Por bares, speakeasies, clip-joints e honky-tonks…

De João Palhares · Em 22 de Maio, 2013

“No, politicians aren’t New Orleans. For the real story you have to go to the real people. The people of desire, on Piety Street, the people of piety on Desire Street, and the people of good intentions on Bourbon Street. My street. My favourite street. It has more drifters, grafters, guzzlers and guts than any street in the world. Buccanneer’s Alley. Thieve’s Alley. And this stretch: the black-eyed called Glory Alley. Glory Alley! A world of square guys with round edges, where love and larceny, courage and crime, nobility and amorality come out of the same barrel. Beer barrel or whiskey barrel. Preferably bourbon. Life is fundamental to ‘mugs’, ‘pugs’ and ‘lugs’. You settle it with fists or rationalize it with dreams out of a bottle.  Yet, in the bottom of life’s gutter you can find – if you look hard enough – more beauty, dignity and sensitivity than anywhere else in the world. ‘Has-beens’, might-have-beens’, ‘never-wases’… And champions!” 

John McIntire, em Glory Alley (1952)

“Boy, there’s nothing like pure nutritious whisky!”

Edward G. Robinson, em Manpower (Discórdia, 1951)

Leaning against the ship’s railing, she looked up toward the horizon as if to penetrate what laid beyond. “I like to stand here”, she told him, “it does me good. Makes me realize I have to look ahead. Only ahead. Never back.”

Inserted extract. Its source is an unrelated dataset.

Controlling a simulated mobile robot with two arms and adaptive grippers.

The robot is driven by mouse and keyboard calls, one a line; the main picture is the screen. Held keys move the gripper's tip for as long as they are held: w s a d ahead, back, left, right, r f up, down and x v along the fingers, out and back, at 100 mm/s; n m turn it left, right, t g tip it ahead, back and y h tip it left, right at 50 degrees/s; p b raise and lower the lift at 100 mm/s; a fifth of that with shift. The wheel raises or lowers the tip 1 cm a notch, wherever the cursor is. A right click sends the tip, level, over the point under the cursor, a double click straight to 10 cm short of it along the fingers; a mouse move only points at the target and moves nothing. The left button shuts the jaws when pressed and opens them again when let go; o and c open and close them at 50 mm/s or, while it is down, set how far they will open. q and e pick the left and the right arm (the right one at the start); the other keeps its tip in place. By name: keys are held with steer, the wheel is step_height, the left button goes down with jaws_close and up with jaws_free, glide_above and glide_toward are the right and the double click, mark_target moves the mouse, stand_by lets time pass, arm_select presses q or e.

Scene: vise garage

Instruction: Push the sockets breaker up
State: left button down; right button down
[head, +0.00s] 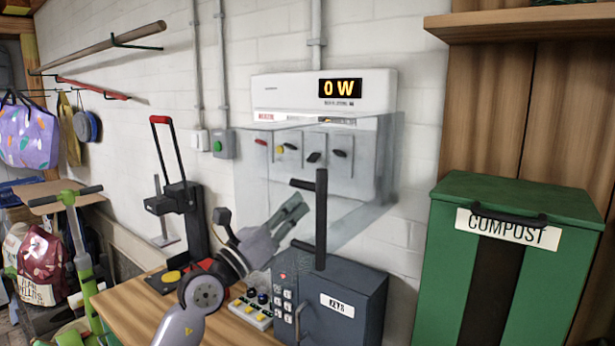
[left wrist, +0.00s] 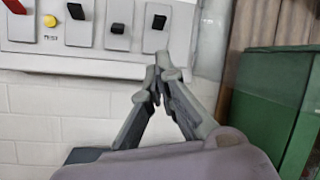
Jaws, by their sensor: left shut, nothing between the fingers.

Jane Russel, em The Revolt of Mamie Stover (Mulher Rebelde, 1956)

“All he ever said to any actor would be one of two things, “Roll ‘em boys and put a lotta life in it” or “Nice and easy, now”. That’s all he said. But he knew when to say each one”.

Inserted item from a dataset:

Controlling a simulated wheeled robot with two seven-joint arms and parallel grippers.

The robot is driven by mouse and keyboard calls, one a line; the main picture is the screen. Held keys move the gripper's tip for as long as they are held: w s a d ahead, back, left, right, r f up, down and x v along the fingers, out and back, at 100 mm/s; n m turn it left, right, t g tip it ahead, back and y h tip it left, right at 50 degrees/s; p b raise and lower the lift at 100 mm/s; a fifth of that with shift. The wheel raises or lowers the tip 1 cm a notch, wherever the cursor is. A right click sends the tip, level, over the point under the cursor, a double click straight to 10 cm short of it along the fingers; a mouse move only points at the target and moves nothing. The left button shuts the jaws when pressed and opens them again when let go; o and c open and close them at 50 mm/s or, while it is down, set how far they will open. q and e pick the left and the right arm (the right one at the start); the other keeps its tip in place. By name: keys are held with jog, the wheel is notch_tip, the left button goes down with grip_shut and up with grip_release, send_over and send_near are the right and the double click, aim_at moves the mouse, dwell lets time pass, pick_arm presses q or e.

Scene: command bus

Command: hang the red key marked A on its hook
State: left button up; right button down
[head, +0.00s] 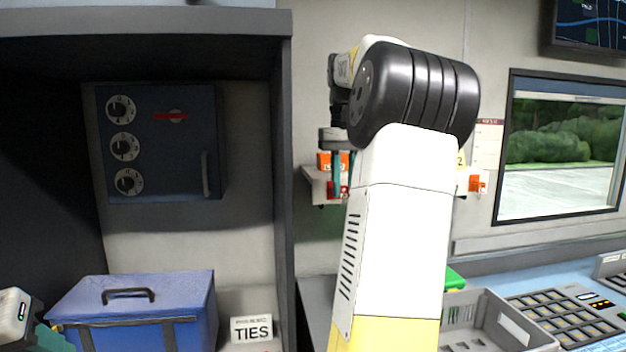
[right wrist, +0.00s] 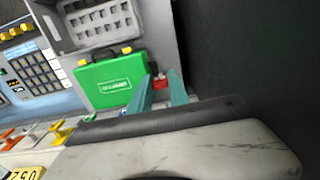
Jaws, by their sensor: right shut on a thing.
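My right gripper (right wrist: 162,84) is shut on a small red piece, which I take for the red key (right wrist: 160,84); it shows between the teal fingertips in the right wrist view. No letter on it can be read. In the head view a bit of red (head: 344,189) shows low beside the right gripper's teal finger (head: 337,172), in front of the wall rack (head: 318,186). My arm hides the middle of the rack, and the key's own hook cannot be made out. My left gripper (head: 54,338) is only partly in view at the bottom left edge; its jaws cannot be judged.
Orange tags (head: 475,183) hang at the rack's right end. A green case (right wrist: 112,82) and a grey crate (head: 490,325) lie below. A blue box (head: 140,310) stands in the left cabinet, whose side panel (head: 283,180) rises just left of the rack.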

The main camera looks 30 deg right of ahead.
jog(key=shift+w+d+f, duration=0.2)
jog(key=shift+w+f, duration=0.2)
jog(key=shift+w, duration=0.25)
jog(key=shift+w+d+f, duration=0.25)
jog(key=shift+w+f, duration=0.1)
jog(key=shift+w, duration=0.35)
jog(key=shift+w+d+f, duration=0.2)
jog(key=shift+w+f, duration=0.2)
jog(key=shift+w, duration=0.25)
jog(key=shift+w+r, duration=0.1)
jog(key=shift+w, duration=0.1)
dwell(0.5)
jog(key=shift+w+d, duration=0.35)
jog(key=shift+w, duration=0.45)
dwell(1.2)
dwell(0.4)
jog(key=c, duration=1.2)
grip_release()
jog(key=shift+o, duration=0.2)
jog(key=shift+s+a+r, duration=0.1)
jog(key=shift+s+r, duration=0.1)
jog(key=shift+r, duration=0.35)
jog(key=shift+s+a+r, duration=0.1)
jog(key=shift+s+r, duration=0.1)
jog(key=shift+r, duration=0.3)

Richard Erdman, sobre Raoul Walsh

Jacques Rivette dizia que Raoul Walsh – juntando-o a Vincente Minnelli e George Cukor – só se devia levar em conta quando se interessava intensamente pela história e pelos actores. Não se tem que concordar. Ele não disse quantas vezes lhe viu esse interesse intenso, e se calhar até nem é muito importante, porque com a mais de uma centena de filmes que Walsh fez, mesmo estando metade perdida, as probabilidades estão muito a seu favor. Mas isto tudo afinal era só um trabalho, que se a coisa corresse mal podia sempre “ir para a fazenda, sentar-se no alpendre e contar o gado”, como disse uma vez aos Cahiers. É que há coisas mais importantes que o cinema. Não deixar mal os amigos. Ir a bares, ir a sítios e mais sítios, desbravar mundo e conhecer gentes. Apaixonar-se. Viver a vida tão bem e de tal maneira que até a Morte havia de tremer e vacilar em o levar, como dizia Charles Bukowski. Se algo disto passa para os seus filmes – e passa -, não estamos nada mal servidos.

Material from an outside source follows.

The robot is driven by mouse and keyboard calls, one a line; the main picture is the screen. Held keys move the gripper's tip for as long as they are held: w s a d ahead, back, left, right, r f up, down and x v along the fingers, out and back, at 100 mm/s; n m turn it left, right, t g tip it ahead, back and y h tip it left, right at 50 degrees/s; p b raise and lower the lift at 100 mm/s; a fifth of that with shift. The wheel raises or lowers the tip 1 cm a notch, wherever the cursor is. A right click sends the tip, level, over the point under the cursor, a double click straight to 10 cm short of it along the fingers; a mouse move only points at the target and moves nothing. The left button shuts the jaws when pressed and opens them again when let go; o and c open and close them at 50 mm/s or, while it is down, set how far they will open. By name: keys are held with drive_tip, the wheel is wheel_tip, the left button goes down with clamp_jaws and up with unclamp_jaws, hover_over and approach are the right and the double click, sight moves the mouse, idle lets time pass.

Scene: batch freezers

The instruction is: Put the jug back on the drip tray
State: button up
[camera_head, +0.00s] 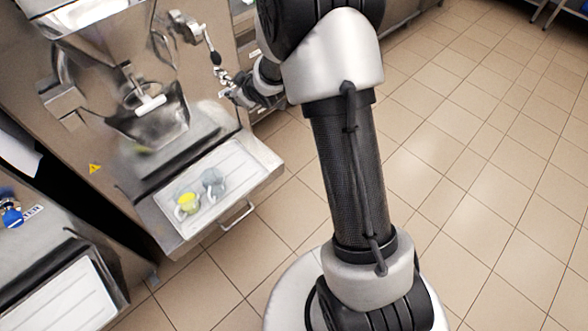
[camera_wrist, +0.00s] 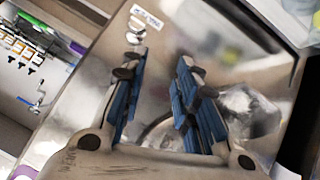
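The drip tray (camera_head: 248,166) is a pale ribbed tray at the front of the batch freezer in the head view. Two small jugs are on it: one with yellow contents (camera_head: 187,204) and a grey or clear one (camera_head: 213,182). Which is the task's jug I cannot tell. My gripper (camera_head: 232,90) is up and to the right of the tray, beside the freezer's side. In the wrist view my gripper (camera_wrist: 160,62) has its blue-padded fingers apart, with no object visible between them. A shiny clear or metallic shape behind the right finger is too blurred to name.
The freezer's spout with a white-handled lever (camera_head: 150,104) overhangs the tray's back. A metal bar handle (camera_head: 237,216) is below the tray. A second machine with a tray (camera_head: 62,300) stands lower left. Tiled floor is open to the right. Small coloured items (camera_wrist: 30,50) show at wrist-view left.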

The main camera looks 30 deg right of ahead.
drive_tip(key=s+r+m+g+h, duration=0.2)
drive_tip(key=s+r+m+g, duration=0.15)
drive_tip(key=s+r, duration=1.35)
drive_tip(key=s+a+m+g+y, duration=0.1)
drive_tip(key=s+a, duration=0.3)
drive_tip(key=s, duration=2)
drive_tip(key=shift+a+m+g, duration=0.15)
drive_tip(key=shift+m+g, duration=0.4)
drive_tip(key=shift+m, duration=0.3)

Quando The Naked and the Dead (Os Nus e os Mortos, 1958) começa, estamos no Jungle Bar em Honolulu: os soldados do pelotão de Croft (Aldo Ray) estão de licença no Hawai, rodeados de fumaça e canecas de cerveja. O sargento Croft (um dos muitos heróis-colosso dos filmes de Raoul Walsh) insulta e cospe em quem se aproxima, enquanto os subordinados se divertem a beber e a engatar as mulheres do tasco. Está a tocar o Zing! Went the Strings of My Heart e a personagem de L. Q. Jones (character-actor de Peckinpah, Siegel, Fleischer, Mann, Boetticher…) elogia a namorada, a.k.a. ‘Jersey Lili’, e pede aos companheiros que guardem os aplausos para quando começar o número dela. Quando vê a polícia à porta, vai numa correria desenfreada para os bastidores daquele honky-tonk que podia muito bem ser o The Bungalow onde trabalhava Mamie Stover (Jane Russel) e em que também havia um marinheiro que corria com rolos e rolos de bilhetes na mão para ver as raparigas que lá trabalhavam. Como fazia o mesmo L. Q. Jones em Battle Cry (Antes do Furacão, 1955) – L. Q. Jones era o nome dessa personagem e é o nome artístico que Justice Ellis Mcqueen, Jr. usa desde então. Ou o Wallace Ford de O.H.M.S. (Glória que Redime, 1937), filme que aliás começa exactamente como The Naked and the Dead, nem a perna a espreitar pelas cortinas do palco escapa.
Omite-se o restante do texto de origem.